_GIVEN INSTRUCTION_. Copy each line below in which the word "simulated" occurs.
======== RECORDS PROVIDED ========
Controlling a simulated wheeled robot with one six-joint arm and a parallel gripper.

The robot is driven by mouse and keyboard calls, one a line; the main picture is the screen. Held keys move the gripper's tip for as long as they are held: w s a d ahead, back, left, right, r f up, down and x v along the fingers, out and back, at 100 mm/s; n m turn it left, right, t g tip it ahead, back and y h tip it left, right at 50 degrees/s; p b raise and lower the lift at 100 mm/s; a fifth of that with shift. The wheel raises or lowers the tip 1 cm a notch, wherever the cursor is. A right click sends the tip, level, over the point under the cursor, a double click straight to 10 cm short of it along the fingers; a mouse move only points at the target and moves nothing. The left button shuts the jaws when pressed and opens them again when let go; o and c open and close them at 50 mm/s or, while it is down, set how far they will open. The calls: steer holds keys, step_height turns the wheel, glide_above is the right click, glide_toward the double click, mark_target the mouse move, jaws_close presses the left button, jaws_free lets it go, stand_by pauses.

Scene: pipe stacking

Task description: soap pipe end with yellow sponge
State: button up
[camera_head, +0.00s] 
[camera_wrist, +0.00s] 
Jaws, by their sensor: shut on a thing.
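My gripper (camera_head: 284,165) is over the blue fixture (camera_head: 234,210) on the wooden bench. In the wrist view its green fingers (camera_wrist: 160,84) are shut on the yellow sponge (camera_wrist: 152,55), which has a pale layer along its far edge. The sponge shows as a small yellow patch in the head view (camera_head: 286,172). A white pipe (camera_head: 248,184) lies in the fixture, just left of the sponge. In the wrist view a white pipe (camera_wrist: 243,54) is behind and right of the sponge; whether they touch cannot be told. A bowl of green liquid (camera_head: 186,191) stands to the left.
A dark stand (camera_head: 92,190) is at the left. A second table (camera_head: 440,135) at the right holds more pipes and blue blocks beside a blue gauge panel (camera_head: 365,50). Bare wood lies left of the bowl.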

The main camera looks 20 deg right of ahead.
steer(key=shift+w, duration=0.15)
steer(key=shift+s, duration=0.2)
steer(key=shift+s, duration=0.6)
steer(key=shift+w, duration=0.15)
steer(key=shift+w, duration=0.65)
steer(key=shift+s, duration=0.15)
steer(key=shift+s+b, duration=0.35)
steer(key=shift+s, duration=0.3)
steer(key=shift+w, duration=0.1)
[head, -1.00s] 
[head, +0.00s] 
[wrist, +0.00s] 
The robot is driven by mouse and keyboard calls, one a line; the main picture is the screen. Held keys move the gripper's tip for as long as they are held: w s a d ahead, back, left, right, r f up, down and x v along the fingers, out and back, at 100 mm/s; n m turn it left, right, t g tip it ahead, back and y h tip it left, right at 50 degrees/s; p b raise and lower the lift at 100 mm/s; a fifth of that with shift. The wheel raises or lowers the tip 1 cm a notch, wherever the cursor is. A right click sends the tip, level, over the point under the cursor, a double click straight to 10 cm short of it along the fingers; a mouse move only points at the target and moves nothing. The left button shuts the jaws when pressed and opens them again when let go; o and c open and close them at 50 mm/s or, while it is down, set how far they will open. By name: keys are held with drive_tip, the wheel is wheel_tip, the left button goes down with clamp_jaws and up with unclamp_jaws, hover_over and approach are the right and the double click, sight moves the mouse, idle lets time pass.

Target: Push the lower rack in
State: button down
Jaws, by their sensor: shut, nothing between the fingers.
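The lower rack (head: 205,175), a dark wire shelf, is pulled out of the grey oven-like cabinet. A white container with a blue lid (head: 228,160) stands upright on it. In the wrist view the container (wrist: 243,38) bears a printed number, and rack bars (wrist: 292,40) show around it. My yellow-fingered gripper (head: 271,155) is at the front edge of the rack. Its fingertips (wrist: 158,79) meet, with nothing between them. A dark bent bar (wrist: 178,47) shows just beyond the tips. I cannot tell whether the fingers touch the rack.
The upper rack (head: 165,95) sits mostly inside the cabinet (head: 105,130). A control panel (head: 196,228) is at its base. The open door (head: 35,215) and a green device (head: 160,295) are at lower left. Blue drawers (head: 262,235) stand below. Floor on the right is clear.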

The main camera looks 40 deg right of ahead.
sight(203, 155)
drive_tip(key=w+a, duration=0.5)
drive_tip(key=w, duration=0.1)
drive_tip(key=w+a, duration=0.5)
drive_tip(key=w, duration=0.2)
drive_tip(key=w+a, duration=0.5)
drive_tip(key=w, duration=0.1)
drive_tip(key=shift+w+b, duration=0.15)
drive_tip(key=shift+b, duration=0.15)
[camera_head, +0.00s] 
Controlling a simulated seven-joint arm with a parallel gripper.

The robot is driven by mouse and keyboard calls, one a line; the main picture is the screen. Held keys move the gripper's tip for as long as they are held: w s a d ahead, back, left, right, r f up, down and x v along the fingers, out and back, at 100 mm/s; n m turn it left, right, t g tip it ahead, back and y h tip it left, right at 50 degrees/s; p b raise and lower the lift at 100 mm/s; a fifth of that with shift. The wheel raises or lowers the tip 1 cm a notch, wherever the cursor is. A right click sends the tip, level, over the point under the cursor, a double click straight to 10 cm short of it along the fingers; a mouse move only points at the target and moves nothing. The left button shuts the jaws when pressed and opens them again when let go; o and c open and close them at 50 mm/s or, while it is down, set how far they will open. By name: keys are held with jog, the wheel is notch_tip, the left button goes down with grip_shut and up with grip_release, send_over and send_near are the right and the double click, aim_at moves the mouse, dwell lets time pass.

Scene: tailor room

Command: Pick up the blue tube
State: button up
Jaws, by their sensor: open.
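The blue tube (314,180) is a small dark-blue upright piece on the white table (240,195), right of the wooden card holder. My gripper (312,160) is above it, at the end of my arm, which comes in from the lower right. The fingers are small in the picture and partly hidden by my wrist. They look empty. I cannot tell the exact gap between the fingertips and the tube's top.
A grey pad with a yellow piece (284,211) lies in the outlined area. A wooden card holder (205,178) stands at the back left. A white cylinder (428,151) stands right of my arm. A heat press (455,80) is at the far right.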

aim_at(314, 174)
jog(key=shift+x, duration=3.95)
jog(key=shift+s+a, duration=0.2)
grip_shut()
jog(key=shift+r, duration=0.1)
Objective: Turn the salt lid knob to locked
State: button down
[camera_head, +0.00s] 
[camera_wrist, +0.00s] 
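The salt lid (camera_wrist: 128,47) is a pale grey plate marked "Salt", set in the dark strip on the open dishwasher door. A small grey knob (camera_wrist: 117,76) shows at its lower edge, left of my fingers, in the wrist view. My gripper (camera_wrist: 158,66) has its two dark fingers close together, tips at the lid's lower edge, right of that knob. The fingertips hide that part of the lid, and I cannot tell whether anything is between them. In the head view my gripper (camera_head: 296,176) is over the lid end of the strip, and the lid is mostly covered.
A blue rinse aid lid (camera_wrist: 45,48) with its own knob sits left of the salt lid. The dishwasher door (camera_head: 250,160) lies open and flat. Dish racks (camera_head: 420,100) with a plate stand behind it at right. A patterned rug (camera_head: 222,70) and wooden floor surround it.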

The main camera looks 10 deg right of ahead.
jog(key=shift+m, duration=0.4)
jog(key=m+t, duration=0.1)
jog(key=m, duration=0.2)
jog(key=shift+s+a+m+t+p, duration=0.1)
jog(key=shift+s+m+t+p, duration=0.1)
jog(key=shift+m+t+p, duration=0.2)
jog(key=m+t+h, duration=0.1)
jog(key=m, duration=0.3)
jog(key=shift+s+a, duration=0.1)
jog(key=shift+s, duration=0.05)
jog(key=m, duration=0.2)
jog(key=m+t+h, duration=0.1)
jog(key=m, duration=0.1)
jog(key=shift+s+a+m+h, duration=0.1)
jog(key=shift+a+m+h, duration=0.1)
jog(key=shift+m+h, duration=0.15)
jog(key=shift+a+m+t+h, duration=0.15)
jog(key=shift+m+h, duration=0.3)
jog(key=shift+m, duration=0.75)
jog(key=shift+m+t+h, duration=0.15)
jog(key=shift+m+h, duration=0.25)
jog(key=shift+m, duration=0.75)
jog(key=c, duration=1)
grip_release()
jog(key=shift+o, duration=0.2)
========
_FULL SOLUTION_.
Controlling a simulated wheeled robot with one six-joint arm and a parallel gripper.
Controlling a simulated seven-joint arm with a parallel gripper.

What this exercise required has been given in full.